Rethinking Blockchain
And a case for Timechain
Hi Plebs,
Over fifteen years ago, Satoshi Nakamoto unveiled Bitcoin. At the core of this innovation was an immutable, decentralised ledger that could be appended but never modified retroactively. This represented a major conceptual and technological breakthrough, allowing for true byzantine fault tolerance across a wide network for the first time in history.
In the years since, there has been an explosion of experiments and projects adopting Nakamoto's innovations for various use cases beyond digital currency. However, one unfortunate development has been the widespread adoption of the term "blockchain" to describe these decentralised ledger technologies (DLTs), and a particularly poor nomenclature that obfuscates more than it clarifies.
The problem with blockchain
Simply put, blockchain merely refers to a data structure consisting of a linked sequence of blocks. It fails to capture the core value propositions of Byzantine fault-tolerant (BFT) systems - lack of central control, free-market incentives, and most importantly, immutability. This definitional ambiguity has allowed entrepreneurs to claim their technologies use blockchains, even when they are centrally controlled and mutable, violating key BFT principles.
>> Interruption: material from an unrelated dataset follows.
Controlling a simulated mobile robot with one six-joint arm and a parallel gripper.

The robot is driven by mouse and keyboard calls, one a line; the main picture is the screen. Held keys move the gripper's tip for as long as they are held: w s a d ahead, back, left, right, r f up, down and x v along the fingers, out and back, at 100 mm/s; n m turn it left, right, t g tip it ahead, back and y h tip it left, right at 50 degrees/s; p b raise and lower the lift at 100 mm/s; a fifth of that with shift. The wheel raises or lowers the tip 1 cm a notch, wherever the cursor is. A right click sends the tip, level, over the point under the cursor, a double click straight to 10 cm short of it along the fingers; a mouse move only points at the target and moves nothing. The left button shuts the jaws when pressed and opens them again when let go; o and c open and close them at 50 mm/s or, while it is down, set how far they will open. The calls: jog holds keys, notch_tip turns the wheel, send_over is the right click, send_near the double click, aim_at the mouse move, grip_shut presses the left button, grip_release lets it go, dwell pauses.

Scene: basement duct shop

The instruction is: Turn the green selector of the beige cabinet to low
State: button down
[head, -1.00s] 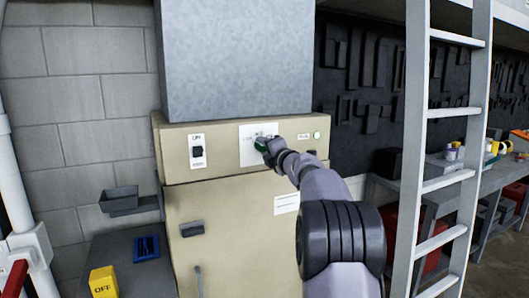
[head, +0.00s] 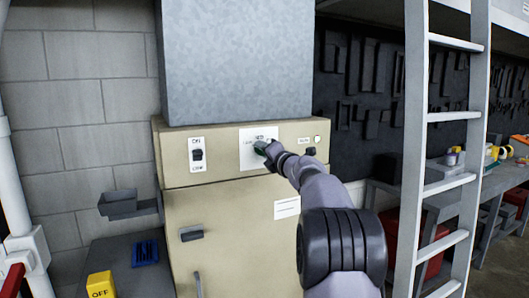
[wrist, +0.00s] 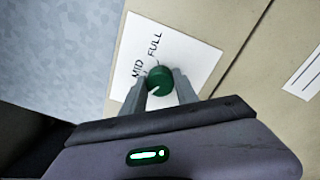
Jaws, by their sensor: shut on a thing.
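The beige cabinet (head: 225,215) stands in the middle of the head view, with a white label plate (head: 246,155) on its upper panel. The green selector (head: 260,147) is a round knob on that plate, partly covered by my gripper in the head view. In the wrist view the green selector (wrist: 160,80) sits between the two fingers of my gripper (wrist: 160,88), which is shut on it. MID and FULL are readable on the plate above the knob. A pale mark shows on the knob's lower left side, toward the left finger; its exact setting is hard to tell.
A grey ladder (head: 447,117) stands close on the right. A yellow OFF block (head: 101,285) is at lower left.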

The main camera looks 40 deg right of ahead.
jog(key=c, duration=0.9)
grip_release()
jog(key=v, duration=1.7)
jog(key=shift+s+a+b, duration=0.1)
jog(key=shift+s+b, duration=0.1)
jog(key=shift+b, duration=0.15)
Oxymoronic concepts like private blockchains have emerged as a result.
Resurrecting Timechain
To resolve this terminological deficiency, this article proposes resurrecting an older term used by Satoshi themselves - "timechain." As evidenced in early communications, Satoshi referred to Bitcoin's underlying technology as a timechain before the term blockchain became prevalent. To give one example:
"Nodes collect new transactions into a block, hash them into a hash tree, and scan through nonce values to make the block's hash satisfy proof-of-work requirements. When they solve the proof-of-work, they broadcast the block to everyone and the block is added to the timechain. The first transaction in the block is a special one that creates a new coin owned by the creator of the block." — Satoshi Nakamoto
The key insight is that decentralized BFT systems are really about establishing an authoritative, immutable chronology or "chain of events in time" - capturing the history in a way that cannot be rewritten.
By referring to the core innovation as a timechain, the terminology accurately encompasses all decentralised BFT systems focused on an immutable ledger of events, while excluding technologies falsehoods masquerading as part of the revolution.
As the Bitcoin space continues evolving, revisiting our core terminology is a worthy exercise to realign industry lexicon with its founding values. Timechain represents a return to conceptual precision - a modest but crucial step towards stronger intellectual foundations as we continue rethinking our digital future.